- AIM: Reproduce exactly the lines from the top of the records below through the line holding "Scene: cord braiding".

________________________

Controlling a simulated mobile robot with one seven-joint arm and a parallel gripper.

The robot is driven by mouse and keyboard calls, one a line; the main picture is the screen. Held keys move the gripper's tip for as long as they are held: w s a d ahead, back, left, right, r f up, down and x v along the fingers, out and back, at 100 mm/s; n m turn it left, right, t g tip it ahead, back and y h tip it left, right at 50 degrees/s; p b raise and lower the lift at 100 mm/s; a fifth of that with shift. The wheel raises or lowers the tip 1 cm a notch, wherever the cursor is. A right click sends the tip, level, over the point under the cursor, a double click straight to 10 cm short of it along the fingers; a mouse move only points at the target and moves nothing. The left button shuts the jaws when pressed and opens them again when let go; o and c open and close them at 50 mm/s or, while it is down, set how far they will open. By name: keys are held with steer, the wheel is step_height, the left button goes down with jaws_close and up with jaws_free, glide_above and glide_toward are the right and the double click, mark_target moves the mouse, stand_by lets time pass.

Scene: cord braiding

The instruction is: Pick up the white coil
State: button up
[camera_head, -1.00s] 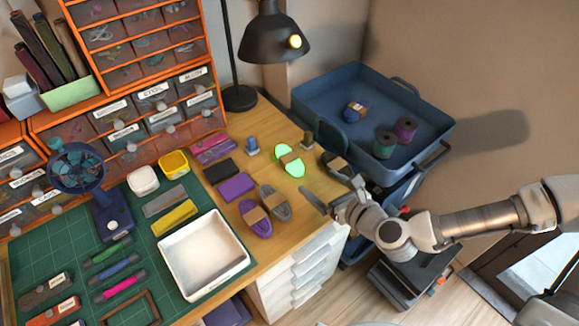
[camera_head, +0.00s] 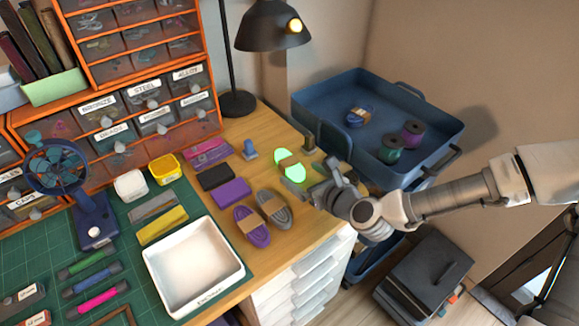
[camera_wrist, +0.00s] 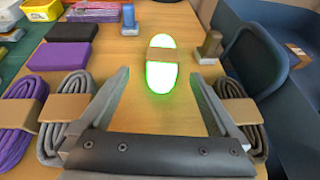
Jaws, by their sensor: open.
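The white coil (camera_head: 290,166), glowing green at its edges and wrapped with a tan band, lies on the wooden table near its right side. In the wrist view the white coil (camera_wrist: 160,78) is ahead of the jaws, roughly midway between the fingertips. My gripper (camera_head: 306,180) is just in front and to the right of the coil, open and empty. In the wrist view my gripper (camera_wrist: 158,88) shows both fingers spread wide, with bare wood between them.
A grey coil (camera_head: 273,209) and a purple coil (camera_head: 251,227) lie left of the gripper. A dark coil (camera_wrist: 240,118) lies close to the right finger. A small brown post (camera_wrist: 209,47) and a blue one (camera_wrist: 129,20) stand near the white coil. A blue tray (camera_head: 440,112) is to the right.

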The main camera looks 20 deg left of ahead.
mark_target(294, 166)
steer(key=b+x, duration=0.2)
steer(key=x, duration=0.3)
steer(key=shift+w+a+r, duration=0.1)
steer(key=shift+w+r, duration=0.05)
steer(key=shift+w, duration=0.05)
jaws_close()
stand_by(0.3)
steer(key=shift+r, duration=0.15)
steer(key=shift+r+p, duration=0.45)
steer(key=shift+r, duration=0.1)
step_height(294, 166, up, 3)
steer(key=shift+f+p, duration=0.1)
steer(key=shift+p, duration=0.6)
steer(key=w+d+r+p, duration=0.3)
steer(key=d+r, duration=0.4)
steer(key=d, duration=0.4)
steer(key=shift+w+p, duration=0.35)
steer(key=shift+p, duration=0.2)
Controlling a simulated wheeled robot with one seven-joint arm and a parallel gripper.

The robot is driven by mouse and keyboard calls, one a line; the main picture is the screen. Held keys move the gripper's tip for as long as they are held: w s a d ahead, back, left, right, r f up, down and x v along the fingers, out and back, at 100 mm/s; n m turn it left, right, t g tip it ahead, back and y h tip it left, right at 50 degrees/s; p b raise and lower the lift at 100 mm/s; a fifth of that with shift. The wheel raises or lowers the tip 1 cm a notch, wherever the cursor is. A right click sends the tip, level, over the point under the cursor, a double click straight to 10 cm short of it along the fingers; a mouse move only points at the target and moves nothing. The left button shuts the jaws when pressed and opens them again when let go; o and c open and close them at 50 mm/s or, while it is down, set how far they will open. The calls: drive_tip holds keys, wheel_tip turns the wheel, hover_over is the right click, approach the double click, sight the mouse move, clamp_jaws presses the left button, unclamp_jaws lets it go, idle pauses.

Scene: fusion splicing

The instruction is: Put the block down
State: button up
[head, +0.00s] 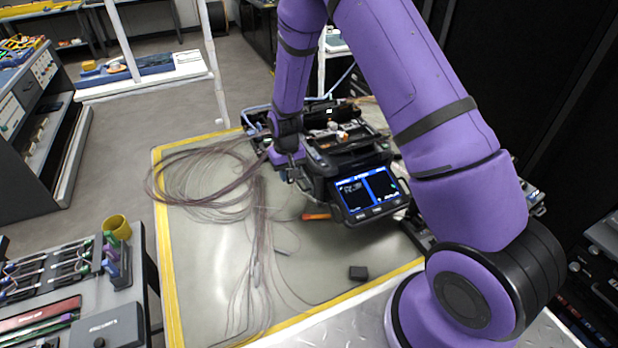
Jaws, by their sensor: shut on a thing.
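My gripper (297,177) is at the end of the purple arm, low beside the left side of the fusion splicer. It is shut on a small thing that I cannot make out, as the fingers are small and dark here. The splicer (347,165) has a lit blue screen (368,193) facing the front.
The grey mat (200,260) has a yellow border. Loops of thin fibre (205,180) cover its left part, with strands running forward. An orange-tipped item (316,216) lies by the splicer. A tool bench (105,300) with a yellow cup (117,226) stands at left.

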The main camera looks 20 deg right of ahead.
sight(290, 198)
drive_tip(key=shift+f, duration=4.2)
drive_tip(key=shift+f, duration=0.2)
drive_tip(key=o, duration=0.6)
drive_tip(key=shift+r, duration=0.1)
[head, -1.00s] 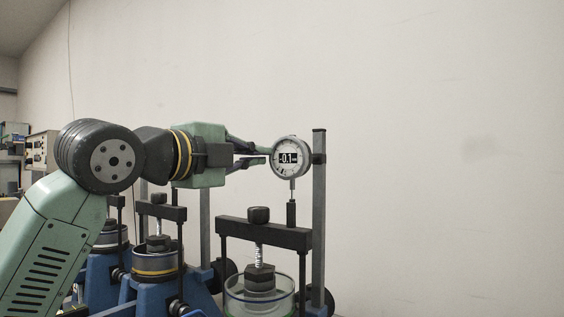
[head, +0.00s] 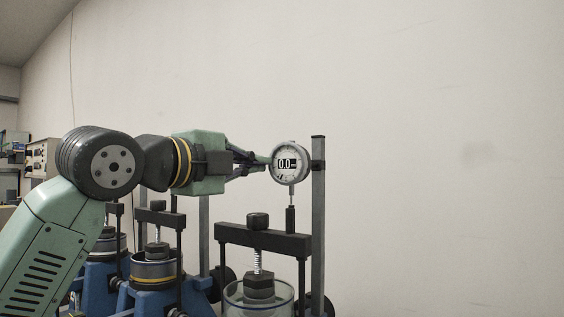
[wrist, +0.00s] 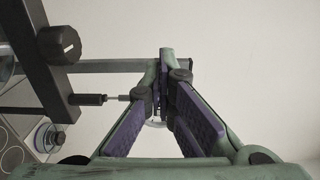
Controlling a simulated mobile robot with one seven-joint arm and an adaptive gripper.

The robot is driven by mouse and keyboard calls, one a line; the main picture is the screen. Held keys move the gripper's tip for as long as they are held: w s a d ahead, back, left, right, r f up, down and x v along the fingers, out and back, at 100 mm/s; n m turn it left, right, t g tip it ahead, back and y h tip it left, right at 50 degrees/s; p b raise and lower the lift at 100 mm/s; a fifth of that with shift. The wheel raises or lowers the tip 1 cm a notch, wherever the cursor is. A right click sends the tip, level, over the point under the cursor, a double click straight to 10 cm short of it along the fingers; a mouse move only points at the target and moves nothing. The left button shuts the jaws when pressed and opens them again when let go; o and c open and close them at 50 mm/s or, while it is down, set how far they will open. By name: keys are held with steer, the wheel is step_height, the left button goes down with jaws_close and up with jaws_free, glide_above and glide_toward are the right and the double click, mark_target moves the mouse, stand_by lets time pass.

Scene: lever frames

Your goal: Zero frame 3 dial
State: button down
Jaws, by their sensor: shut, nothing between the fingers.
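The frame's post (head: 318,225) stands just right of the dial. A clear cell (head: 258,297) sits under the crossbar. More lever frames with blue bases (head: 150,297) stand to the left under my arm. The wall side at the right is clear.

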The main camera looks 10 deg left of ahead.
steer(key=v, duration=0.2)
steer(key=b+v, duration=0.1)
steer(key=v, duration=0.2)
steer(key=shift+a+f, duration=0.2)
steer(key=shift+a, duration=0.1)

________________________

- SOLVED EXERCISE:
Controlling a simulated mobile robot with one seven-joint arm and a parallel gripper.

The robot is driven by mouse and keyboard calls, one a line; the main picture is the screen. Held keys move the gripper's tip for as long as they are held: w s a d ahead, back, left, right, r f up, down and x v along the fingers, out and back, at 100 mm/s; n m turn it left, right, t g tip it ahead, back and y h tip it left, right at 50 degrees/s; p b raise and lower the lift at 100 mm/s; a fifth of that with shift. The wheel raises or lowers the tip 1 cm a notch, wherever the cursor is. A right click sends the tip, level, over the point under the cursor, a double click straight to 10 cm short of it along the fingers; a mouse move only points at the target and moves nothing. The left button shuts the jaws when pressed and opens them again when let go; o and c open and close them at 50 mm/s or, while it is down, set how far they will open. By name: keys are held with steer, the wheel is step_height, the left button goes down with jaws_close and up with jaws_free, glide_above and glide_toward are the right and the double click, mark_target moves the mouse, stand_by lets time pass.

Scene: cord braiding

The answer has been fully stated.